Exercise requirements
Write out, precisely and in full, each line of the material.

Given information
━━━━━━━━━━━━━━━━━━━━━━━━━━━━━━

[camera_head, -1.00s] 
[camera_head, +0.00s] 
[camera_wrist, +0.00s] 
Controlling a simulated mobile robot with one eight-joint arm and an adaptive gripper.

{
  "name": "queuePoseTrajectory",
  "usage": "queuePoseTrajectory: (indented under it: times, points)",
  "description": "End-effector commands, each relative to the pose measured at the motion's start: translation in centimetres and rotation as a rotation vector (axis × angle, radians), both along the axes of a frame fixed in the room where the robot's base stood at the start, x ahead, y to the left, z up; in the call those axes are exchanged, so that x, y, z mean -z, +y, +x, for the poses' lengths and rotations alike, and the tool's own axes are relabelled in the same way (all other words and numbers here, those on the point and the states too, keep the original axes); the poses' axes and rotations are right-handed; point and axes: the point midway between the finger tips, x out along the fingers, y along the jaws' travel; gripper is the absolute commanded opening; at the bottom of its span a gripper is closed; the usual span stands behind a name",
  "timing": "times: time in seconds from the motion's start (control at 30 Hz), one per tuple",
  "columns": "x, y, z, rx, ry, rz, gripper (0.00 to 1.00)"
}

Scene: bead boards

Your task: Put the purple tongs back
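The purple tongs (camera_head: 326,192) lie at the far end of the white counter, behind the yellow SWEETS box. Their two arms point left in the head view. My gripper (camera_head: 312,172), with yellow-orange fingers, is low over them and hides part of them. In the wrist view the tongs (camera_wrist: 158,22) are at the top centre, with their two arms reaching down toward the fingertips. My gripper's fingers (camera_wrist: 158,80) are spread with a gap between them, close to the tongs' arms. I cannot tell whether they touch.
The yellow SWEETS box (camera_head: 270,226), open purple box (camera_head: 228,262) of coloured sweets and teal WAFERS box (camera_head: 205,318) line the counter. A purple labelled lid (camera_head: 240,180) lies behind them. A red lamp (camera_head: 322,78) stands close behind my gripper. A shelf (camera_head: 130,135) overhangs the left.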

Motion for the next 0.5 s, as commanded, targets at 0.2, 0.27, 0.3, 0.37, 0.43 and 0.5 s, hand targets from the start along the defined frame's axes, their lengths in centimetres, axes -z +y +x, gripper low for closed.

━━━━━━━━━━━━━━━━━━━━━━━━━━━━━━

Output of the task
[camera_head, -1.00s] 
[camera_head, +0.00s] 
[camera_wrist, +0.00s] 
Controlling a simulated mobile robot with one eight-joint arm and an adaptive gripper.

{
  "name": "queuePoseTrajectory",
  "usage": "queuePoseTrajectory: (indented under it: times, points)",
  "description": "End-effector commands, each relative to the pose measured at the motion's start: translation in centimetres and rotation as a rotation vector (axis × angle, radians), both along the axes of a frame fixed in the room where the robot's base stood at the start, x ahead, y to the left, z up; in the call those axes are exchanged, so that x, y, z mean -z, +y, +x, for the poses' lengths and rotations alike, and the tool's own axes are relabelled in the same way (all other words and numbers here, those on the point and the states too, keep the original axes); the poses' axes and rotations are right-handed; point and axes: the point midway between the finger tips, x out along the fingers, y along the jaws' travel; gripper is the absolute commanded opening; at the bottom of its span a gripper is closed; the usual span stands behind a name",
  "timing": "times: time in seconds from the motion's start (control at 30 Hz), one per tuple",
  "columns": "x, y, z, rx, ry, rz, gripper (0.00 to 1.00)"
}

Scene: bead boards

Your task: Put the purple tongs back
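The purple tongs (camera_head: 326,192) lie at the far end of the white counter, behind the yellow SWEETS box. Their two arms point left in the head view. My gripper (camera_head: 312,172), with yellow-orange fingers, is low over them and hides part of them. In the wrist view the tongs (camera_wrist: 158,22) are at the top centre, with their two arms reaching down toward the fingertips. My gripper's fingers (camera_wrist: 158,80) are spread with a gap between them, close to the tongs' arms. I cannot tell whether they touch.
The yellow SWEETS box (camera_head: 270,226), open purple box (camera_head: 228,262) of coloured sweets and teal WAFERS box (camera_head: 205,318) line the counter. A purple labelled lid (camera_head: 240,180) lies behind them. A red lamp (camera_head: 322,78) stands close behind my gripper. A shelf (camera_head: 130,135) overhangs the left.

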Motion for the next 0.5 s, as commanded, targets at 0.2, 0.27, 0.3, 0.37, 0.43 and 0.5 s, hand targets from the start along the defined frame's axes, their lengths in centimetres, axes -z +y +x, gripper low for closed.

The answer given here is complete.